Quant à la compréhension que des responsables intégristes ou conservateurs ont de leur autorité, elle tient dans une argumentation aussi simpliste: le message `révélé par Dieu´ et que nous possédons est vital et indispensable pour la salut de l'humanité; nous devons donc le répandre le plus possible et ne pas tolérer d'altération ni de contradiction. Une libre pensée chrétienne s'efforcera donc de découvrir les composantes humaines du Message, qui n'enlèvent d'ailleurs rien à sa valeur, bien au contraire.

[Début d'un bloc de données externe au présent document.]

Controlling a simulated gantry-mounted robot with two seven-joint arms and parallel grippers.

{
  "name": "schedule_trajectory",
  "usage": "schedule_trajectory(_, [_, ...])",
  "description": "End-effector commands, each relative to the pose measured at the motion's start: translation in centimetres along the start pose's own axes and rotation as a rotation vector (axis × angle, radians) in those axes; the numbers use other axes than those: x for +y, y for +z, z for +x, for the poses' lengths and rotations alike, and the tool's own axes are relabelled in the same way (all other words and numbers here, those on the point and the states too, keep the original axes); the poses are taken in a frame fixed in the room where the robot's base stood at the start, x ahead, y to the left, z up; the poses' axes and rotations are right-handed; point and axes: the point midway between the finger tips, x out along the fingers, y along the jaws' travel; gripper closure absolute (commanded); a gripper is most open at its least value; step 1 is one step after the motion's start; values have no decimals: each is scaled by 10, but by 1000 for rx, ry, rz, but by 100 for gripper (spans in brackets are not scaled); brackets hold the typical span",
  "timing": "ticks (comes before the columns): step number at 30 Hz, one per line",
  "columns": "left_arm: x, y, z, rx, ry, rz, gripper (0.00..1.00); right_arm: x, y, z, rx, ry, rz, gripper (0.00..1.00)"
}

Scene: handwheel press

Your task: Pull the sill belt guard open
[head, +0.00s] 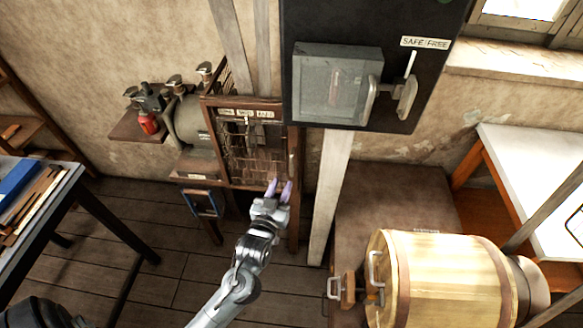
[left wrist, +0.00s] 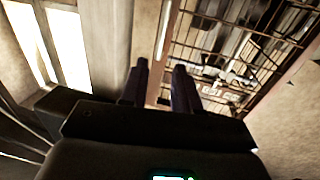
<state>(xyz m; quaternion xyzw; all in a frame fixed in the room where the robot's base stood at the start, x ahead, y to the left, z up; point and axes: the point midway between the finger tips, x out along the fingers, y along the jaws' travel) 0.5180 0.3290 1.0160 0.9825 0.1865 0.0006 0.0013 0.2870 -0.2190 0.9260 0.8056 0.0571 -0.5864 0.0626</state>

Il y a un autre aspect du problème qu'il est intéressant d'évoquer. En effet, on comprend que si on a une conception trop étriquée de la pensée ou de la raison, c'est paradoxalement chez des libres penseurs que l'on se sentira à l'étroit en ce qui concerne la libre perception du réel. C'est pourquoi l'un de nos objectifs est de valoriser ces facultés de perception et de discernement, qui dépassent la pensée ou la raison.

Dans le dernier livre du prix Nobel Christian de Duve, À l'écoute du vivant (Ed. Odile Jacobs) nous lisons notamment : "À côté de la science, j'ai aussi vibré dans d'autres registres, en résonance avec des poètes, des écrivains, des artistes et des musiciens qui m'ont ému par leurs oeuvres et leurs interprétations. Exceptionnellement, je me suis senti proche de quelque chose d'ineffable, totalement mystérieux, mais réel, du moins pour moi, une entité qu'à défaut d'un meilleur terme, j'appelle l'ultime réalité". Il ne faut nullement trahir l'Evangile pour se sentir en communion avec un esprit aussi libre que Christian de Duve, à condition de savoir ce que le genre littéraire biblique suppose comme images de Dieu et comme récits miraculeux. C'est pourquoi un autre de nos objectifs est de propager une exégèse actualisée qui tienne compte des caractéristiques du genre littéraire et de la culture de nos textes de référence.

L'objection que nous avons plus d'une fois entendue de la part des "durs" du libre-examen de l'ULB est celle-ci : "Vous devez au moins reconnaître que vous n'êtes pas représentatifs de l'Eglise catholique." Et lorsque nous leur répondons que nous voulons être représentatifs de la pensée et du projet de Jésus de Nazareth, ils nous disent que nous devrions avoir le courage de quitter une institution avec laquelle nous avons des divergences de vue aussi profondes. Nous pensons que nous devons avoir le courage de rester dans notre Eglise et qu'il y a probablement moins de chance de la voir évoluer en la combattant de l'extérieur qu'en exprimant une pensée et une parole libres à l'intérieur.

André Hannaert et André Verheyen

Une autre mouture de cet article est paru dans La Libre Belgique du 13/01/2003 sous le titre Libre pensée avec évangile.